Beijing: China on Friday said it was sending an envoy to the United States to try to ease trade frictions as its currency regime comes under fire, but cautioned that pressure from US legislators would complicate talks.
The announcement, and comments by China’s commerce ministry, appeared aimed at lowering the temperature in an increasingly heated dispute, with US senators threatening to slap duties on Chinese products if Beijing does not allow the yuan to rise.
“Channels of communication between our two sides are open. All issues of concern to either side can be discussed through these channels,” He Ning, head of the commerce ministry’s North American division, told a media briefing.
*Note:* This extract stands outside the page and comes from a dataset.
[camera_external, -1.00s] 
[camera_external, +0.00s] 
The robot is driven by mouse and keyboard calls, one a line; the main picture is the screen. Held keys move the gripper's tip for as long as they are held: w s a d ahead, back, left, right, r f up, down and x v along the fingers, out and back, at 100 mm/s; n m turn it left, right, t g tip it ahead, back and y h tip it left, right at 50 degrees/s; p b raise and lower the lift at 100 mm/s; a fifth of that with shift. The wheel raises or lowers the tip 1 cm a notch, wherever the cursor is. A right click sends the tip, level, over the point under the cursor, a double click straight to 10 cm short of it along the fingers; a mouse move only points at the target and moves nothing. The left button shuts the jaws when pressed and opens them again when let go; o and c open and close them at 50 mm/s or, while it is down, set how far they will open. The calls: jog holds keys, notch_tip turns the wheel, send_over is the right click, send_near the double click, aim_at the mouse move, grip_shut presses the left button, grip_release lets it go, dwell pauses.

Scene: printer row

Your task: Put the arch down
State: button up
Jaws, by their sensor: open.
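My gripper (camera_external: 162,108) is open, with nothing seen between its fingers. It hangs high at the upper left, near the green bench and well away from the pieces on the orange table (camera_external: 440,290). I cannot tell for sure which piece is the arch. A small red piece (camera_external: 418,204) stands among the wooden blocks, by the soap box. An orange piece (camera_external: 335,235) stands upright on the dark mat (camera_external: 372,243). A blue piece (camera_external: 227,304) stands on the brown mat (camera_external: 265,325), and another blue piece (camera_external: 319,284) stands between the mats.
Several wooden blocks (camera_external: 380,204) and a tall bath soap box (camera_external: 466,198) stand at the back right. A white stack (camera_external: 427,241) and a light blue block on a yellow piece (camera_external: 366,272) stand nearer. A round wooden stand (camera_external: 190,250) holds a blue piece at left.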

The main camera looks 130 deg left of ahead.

But China gave no indication that it was ready to abandon its commitment to a stable yuan exchange rate and market expectations of an appreciation remained muted.
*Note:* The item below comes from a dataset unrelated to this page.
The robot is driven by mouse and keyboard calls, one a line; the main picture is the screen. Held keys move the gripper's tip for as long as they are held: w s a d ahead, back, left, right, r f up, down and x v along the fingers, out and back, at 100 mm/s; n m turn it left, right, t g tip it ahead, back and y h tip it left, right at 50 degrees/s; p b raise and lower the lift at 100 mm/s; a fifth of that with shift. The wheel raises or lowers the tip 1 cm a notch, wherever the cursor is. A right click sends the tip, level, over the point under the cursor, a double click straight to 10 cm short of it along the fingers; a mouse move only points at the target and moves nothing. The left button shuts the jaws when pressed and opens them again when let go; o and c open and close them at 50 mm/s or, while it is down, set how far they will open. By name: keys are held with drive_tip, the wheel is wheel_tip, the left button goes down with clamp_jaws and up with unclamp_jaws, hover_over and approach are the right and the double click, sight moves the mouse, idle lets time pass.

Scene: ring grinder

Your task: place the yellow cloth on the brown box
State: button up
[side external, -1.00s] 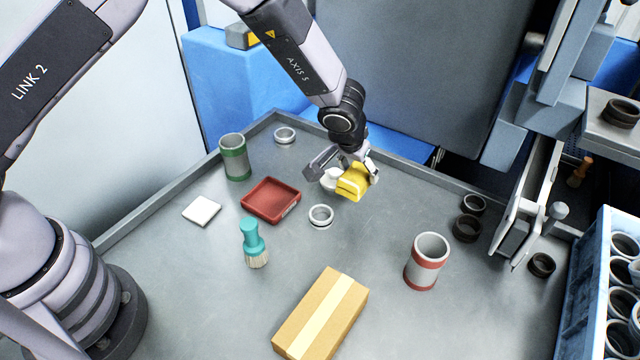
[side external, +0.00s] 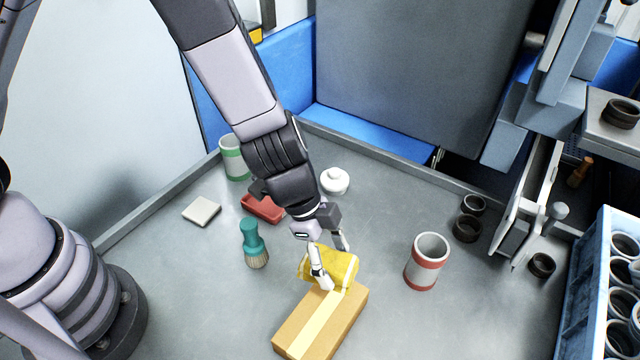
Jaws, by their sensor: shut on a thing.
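The yellow cloth (side external: 343,265) is bunched between the fingers of my gripper (side external: 332,268), which is shut on it. The cloth is at the far end of the brown box (side external: 318,322), over or just above its top; I cannot tell whether they touch. The box lies on the table at the front middle, with a pale tape strip along its top. One finger of my gripper hides part of the cloth.
A teal brush (side external: 253,243) stands left of the box. A red-banded grey cup (side external: 427,262) stands to its right. My arm partly covers the red tray (side external: 262,208) and the green cup (side external: 234,158). A white lidded item (side external: 335,181) sits behind.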

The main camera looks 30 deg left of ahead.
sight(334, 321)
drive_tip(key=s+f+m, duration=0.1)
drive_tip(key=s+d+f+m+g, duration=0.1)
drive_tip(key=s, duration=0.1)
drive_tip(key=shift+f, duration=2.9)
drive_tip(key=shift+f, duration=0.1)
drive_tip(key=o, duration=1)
China said vice commerce minister Zhong Shan will visit the United States from 24-26 March for discussions focused on the “Sino-US trade balance and trade frictions”.
But demands by the US Congress that Beijing revalue the yuan, which it has held near 6.83 per dollar since the global credit crunch struck in mid-2008, will stand in the way of dialogue, the commerce ministry’s He said.
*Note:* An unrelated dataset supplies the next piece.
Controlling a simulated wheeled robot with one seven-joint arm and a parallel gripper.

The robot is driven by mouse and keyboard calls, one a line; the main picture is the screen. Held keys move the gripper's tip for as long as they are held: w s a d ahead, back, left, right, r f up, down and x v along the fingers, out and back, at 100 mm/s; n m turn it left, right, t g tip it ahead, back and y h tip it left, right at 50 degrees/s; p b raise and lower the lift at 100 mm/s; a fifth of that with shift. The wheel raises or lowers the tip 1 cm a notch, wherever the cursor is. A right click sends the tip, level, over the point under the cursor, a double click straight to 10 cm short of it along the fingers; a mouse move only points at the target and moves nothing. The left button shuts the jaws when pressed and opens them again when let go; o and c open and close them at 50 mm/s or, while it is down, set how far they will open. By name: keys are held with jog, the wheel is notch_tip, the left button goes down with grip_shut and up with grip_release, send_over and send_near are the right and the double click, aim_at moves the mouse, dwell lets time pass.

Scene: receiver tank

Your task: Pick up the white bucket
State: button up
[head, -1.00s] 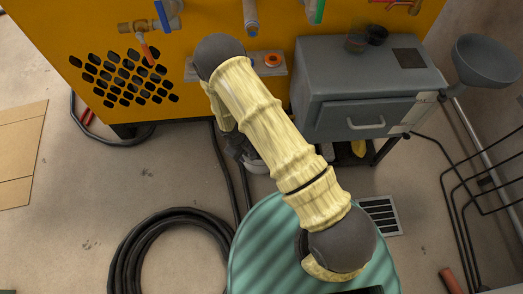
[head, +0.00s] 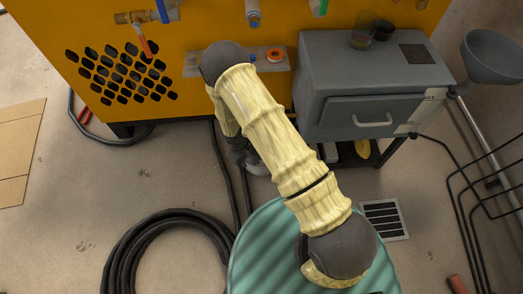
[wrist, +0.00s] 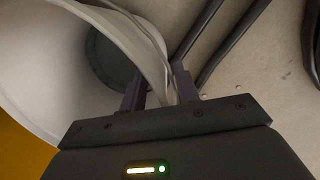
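The white bucket (wrist: 40,75) fills the left of the wrist view, with its rim and wall running close to my fingers. In the head view only a small pale part of the bucket (head: 258,169) shows beneath my arm, on the floor in front of the yellow machine. My gripper (wrist: 160,88) has its two fingers apart, one on the inner side of the bucket wall and one on the outer side. The wall passes between them; I cannot tell if either finger touches it. In the head view my gripper (head: 241,152) is partly hidden by my arm.
The yellow machine (head: 200,100) stands behind the bucket. A grey cabinet (head: 335,75) on legs is to the right. Black hoses (head: 220,165) run along the floor beside the bucket, and a coiled hose (head: 125,260) lies at lower left. A floor grate (head: 385,218) is at right.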

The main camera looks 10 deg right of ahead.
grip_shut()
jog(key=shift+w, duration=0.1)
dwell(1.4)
“This will make the whole situation more complex, imposing an external disturbance on our normal channels of communication. That’s a trend that we do not want to see,” He said.
Beijing says this currency stability has benefited the global economic recovery.
US lawmakers say it is an unfair subsidy for made-in-China goods that has stolen American jobs.
A semi-annual US Treasury report due on 15 April could label China a “currency manipulator”, adding to pressure on Beijing and threatening a deepening rift between the world’s biggest and third-biggest economies.
Just last week, market expectations were growing that a solid recovery in Chinese exports and a build-up in inflationary pressure might prod the government to permit yuan appreciation.
Investors have scaled back their bets on any imminent move this week on the view that Beijing will find it politically unpalatable to appear to cave into US pressure.
The yuan was bid just a touch above a three-week low in offshore forwards on Friday, implying expectations of 2.5% appreciation over the next 12 months.
The burst of rancour with the United States has grabbed headlines over the past week, but China is the world’s largest exporter and the yuan’s exchange rate is an issue that affects virtually all countries.
Visiting Washington, Indian commerce and industry minister Anand Sharma said China’s exchange rate policy created problems for Indian exporters.
“We feel that the policy should be such that exporters should not be disadvantaged,” he told Reuters after a speech.
But Kaushik Basu, chief economic adviser in India’s finance ministry, said New Delhi was unlikely to join other states in putting pressure on China to revalue the yuan.
A Japanese deputy finance minister told reporters China should understand global calls for a more flexible yuan but it would be “wrong” for Washington to resort to sanctions.
In a discussion paper for a meeting of officials from the Group of 20 industrialised and emerging nations, Canada said that stalling on economic and financial reforms agreed at a G20 summit in Pittsburgh last year would bring unsustainable debt levels, higher interest rates and another crisis.
The Canadian discussion paper did not mention China by name, but said in a scenario where rich countries cut deficits, but emerging markets neither let their currencies float, nor encouraged their own consumers to spend more, “by 2011, deflation would occur in advanced countries, real interest rates would increase sharply, and growth would stall”.